Enquanto os deputados se recusam a votar a lei que pune o trabalho escravo, novos casos de abuso se repetem no País. O último envolve a rede Gregory de moda feminina
Natália MartinoFLAGRA
Fiscais fecham uma das oficinas terceirizadas da
Gregory: situação de trabalho degradante
Na semana passada, a Câmara dos Deputados mostrou que sua sintonia com a sociedade não está bem afinada. Pela segunda vez em menos de 15 dias, parlamentares de todas as matizes políticas adiaram a votação da Proposta de Emenda Constitucional (PEC) 438, já aprovada pelo Senado.
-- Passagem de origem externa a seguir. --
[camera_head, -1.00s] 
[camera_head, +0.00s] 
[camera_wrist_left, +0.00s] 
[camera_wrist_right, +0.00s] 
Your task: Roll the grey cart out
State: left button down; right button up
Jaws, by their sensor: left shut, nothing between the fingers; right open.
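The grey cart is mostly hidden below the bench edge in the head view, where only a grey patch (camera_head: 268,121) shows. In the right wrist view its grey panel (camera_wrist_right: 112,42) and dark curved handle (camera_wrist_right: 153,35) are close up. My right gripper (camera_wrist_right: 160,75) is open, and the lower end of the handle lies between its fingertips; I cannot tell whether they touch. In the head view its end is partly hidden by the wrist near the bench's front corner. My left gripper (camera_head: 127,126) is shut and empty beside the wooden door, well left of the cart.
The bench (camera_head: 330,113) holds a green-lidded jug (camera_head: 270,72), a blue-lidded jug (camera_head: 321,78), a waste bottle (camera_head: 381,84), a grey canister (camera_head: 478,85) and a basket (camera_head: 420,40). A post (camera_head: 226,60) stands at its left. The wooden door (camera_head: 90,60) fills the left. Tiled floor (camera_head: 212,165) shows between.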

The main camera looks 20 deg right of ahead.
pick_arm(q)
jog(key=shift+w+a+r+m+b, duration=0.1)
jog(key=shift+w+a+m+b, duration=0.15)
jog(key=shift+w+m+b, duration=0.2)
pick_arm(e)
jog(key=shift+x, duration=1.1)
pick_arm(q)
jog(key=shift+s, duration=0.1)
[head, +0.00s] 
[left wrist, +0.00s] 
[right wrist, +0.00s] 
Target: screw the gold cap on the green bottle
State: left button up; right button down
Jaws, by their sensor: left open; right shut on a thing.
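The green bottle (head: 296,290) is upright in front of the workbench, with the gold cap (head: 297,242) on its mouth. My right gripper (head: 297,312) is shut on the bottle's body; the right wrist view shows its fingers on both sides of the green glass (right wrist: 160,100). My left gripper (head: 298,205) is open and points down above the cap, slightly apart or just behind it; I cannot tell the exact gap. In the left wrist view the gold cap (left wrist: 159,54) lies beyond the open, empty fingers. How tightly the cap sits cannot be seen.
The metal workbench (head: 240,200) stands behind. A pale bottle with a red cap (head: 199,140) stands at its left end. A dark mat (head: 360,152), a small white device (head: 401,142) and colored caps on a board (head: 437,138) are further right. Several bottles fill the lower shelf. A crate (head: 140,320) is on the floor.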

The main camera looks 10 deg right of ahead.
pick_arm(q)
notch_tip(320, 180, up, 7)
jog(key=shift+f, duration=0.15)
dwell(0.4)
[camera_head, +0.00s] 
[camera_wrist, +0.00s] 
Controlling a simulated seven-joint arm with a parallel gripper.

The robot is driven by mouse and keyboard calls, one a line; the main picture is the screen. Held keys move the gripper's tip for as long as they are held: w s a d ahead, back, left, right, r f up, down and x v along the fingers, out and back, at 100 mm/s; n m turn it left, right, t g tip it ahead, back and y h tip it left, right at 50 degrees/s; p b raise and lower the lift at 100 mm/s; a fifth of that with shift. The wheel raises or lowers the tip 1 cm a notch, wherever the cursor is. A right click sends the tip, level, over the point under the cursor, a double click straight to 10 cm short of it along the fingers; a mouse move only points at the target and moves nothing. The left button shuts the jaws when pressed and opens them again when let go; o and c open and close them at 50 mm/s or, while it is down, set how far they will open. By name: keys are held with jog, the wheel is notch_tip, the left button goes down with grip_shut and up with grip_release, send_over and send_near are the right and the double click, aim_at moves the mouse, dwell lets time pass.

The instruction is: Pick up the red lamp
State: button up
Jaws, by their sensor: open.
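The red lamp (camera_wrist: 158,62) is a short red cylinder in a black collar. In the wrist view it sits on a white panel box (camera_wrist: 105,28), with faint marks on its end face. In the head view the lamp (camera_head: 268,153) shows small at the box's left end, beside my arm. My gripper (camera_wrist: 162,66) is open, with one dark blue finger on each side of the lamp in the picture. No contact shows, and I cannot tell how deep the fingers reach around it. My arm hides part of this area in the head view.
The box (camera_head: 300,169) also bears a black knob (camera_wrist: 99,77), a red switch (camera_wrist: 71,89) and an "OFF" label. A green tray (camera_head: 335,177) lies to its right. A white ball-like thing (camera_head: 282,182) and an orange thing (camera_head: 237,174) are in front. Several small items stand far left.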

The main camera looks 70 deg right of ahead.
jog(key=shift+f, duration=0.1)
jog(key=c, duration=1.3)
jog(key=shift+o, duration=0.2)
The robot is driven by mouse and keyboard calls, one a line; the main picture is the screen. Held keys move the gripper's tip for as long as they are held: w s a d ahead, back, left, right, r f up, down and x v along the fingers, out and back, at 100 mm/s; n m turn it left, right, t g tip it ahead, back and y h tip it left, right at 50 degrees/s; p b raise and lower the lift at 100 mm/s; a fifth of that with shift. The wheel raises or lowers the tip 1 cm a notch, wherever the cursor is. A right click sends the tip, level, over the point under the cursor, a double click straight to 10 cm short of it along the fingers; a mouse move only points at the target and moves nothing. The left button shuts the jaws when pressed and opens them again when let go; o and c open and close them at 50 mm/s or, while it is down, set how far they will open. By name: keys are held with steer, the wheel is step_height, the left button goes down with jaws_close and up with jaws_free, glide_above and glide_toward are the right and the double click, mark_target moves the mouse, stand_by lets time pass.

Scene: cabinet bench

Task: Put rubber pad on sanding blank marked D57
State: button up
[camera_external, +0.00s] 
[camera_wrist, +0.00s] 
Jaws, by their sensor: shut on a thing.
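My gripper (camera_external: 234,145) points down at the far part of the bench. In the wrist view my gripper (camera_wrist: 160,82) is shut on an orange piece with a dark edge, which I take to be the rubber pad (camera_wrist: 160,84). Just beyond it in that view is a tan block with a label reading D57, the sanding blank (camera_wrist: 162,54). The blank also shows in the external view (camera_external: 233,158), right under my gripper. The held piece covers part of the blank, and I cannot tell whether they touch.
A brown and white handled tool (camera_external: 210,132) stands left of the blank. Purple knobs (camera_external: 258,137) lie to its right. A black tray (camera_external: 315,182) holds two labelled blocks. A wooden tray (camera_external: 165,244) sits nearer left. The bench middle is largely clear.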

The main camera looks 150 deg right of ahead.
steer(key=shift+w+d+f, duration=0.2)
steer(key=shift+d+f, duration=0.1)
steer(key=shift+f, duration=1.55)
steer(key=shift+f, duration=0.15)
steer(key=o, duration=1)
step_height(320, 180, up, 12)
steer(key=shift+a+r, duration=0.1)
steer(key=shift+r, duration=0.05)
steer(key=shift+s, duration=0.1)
Trata-se da lei que prevê a expropriação de imóveis rurais e urbanos, cujos donos sejam flagrados usando trabalho escravo. Para procurar justificar os seguidos adiamentos, líderes de vários partidos dizem que a dificuldade está em definir o que é trabalho escravo. Um discurso que não encontra respaldo na realidade. O Ministério do Trabalho e Emprego tem regras muito claras que determinam como deve ser a relação entre empregadores e empregados. Ao fugirem do tema, os deputados parecem ignorar que, em pleno século XXI, ainda existe no Brasil situação de escravidão. E não são apenas casos isolados nos rincões do País. As fiscalizações do Ministério têm encontrado esse tipo de prática em grandes centros urbanos e a serviço de fortes grupos econômicos. Este mês, os fiscais encontraram 12 trabalhadores submetidos a condições semelhantes às da escravidão em São Paulo e em Itaquaquecetuba, no interior paulista. São bolivianos que produziam peças para a marca de roupas femininas Gregory, presente nos principais shopping centers do País.
GRIFE
Roupas da rede feminina espalhadas pelo barracão: R$ 3 por peça
De acordo com o relatório da fiscalização da Superintendência Regional do Trabalho e Emprego em São Paulo (SRTE-SP), os 12 trabalhadores bolivianos eram mantidos em condições precárias de segurança e saúde, com ausência de pagamento justo e cerceamento de liberdade. Sem a aprovação da PEC, os responsáveis por casos como esse estão sujeitos ao pagamento de verbas trabalhistas e indenizações. Na esfera criminal, a pena é de dois a oito anos de prisão, o que em geral é substituído por doação de cesta básica ou prestação de serviço comunitário. A fiscalização que flagrou a Gregory se deparou, em barracões precários, com situações como a de uma imigrante amamentando seu filho de um mês e meio enquanto trabalhava. Em uma das oficinas, o armário de alimentos ficava trancado. Em outra, os trabalhadores precisavam de autorização para sair, que nem sempre era concedida. Em todos os casos, iluminação precária, cadeiras improvisadas e jornadas de trabalho de 12 horas.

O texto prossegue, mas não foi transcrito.